━━━ DATA
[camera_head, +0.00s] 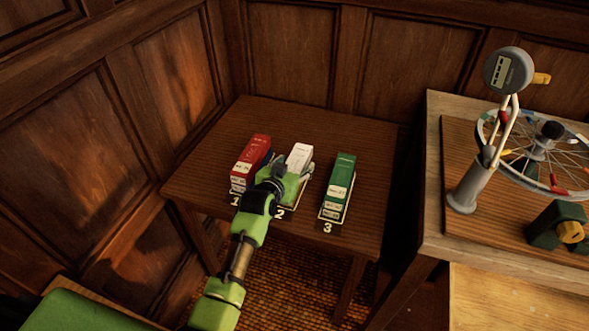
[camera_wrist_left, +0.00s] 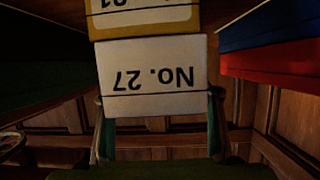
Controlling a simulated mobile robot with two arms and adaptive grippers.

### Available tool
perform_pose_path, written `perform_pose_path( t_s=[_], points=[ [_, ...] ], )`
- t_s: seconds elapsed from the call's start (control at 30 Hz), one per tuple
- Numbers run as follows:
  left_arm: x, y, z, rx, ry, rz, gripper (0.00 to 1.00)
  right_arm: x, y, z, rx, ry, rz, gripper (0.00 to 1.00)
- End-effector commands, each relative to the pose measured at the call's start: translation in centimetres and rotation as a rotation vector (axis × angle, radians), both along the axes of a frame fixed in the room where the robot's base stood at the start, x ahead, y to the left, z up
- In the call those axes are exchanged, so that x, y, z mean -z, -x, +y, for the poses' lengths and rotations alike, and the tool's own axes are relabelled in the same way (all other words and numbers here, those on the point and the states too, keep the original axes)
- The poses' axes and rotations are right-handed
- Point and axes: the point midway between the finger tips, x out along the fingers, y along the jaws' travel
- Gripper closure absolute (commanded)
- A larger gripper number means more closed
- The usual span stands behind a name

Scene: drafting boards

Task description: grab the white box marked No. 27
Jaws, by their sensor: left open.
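The white box marked No. 27 (camera_wrist_left: 150,75) shows its label upside down in the wrist view. In the head view the white box (camera_head: 299,156) is in the middle stack on the small dark table, partly hidden by my left gripper (camera_head: 289,172). The left gripper is open, with one finger on each side of the box in the wrist view (camera_wrist_left: 157,99). I cannot tell whether the fingers touch it. A yellow box (camera_wrist_left: 145,20) adjoins the white box in the stack; its label is cut off. My right gripper is not in view.
A stack topped by a red box (camera_head: 252,152) stands close on the left, at mark 1. A stack topped by a green box (camera_head: 341,172) stands on the right, at mark 3. A bench with a spoked wheel (camera_head: 545,150) is further right. Wood panelling closes the back.

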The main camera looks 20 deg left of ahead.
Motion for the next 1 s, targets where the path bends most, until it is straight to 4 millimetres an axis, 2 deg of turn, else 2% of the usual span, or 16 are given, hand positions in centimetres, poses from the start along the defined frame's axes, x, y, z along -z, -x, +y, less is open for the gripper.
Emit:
━━━━━━
### EXERCISE
Only the lines running from the line with "right_arm: x, y, z, rx, ry, rz, gripper" through the line with "- Point and" should be repeated, exactly and with both ends kept.

### SOLUTION FOR THIS TASK
  right_arm: x, y, z, rx, ry, rz, gripper (0.00 to 1.00)
- End-effector commands, each relative to the pose measured at the call's start: translation in centimetres and rotation as a rotation vector (axis × angle, radians), both along the axes of a frame fixed in the room where the robot's base stood at the start, x ahead, y to the left, z up
- In the call those axes are exchanged, so that x, y, z mean -z, -x, +y, for the poses' lengths and rotations alike, and the tool's own axes are relabelled in the same way (all other words and numbers here, those on the point and the states too, keep the original axes)
- The poses' axes and rotations are right-handed
- Point and axes: the point midway between the finger tips, x out along the fingers, y along the jaws' travel

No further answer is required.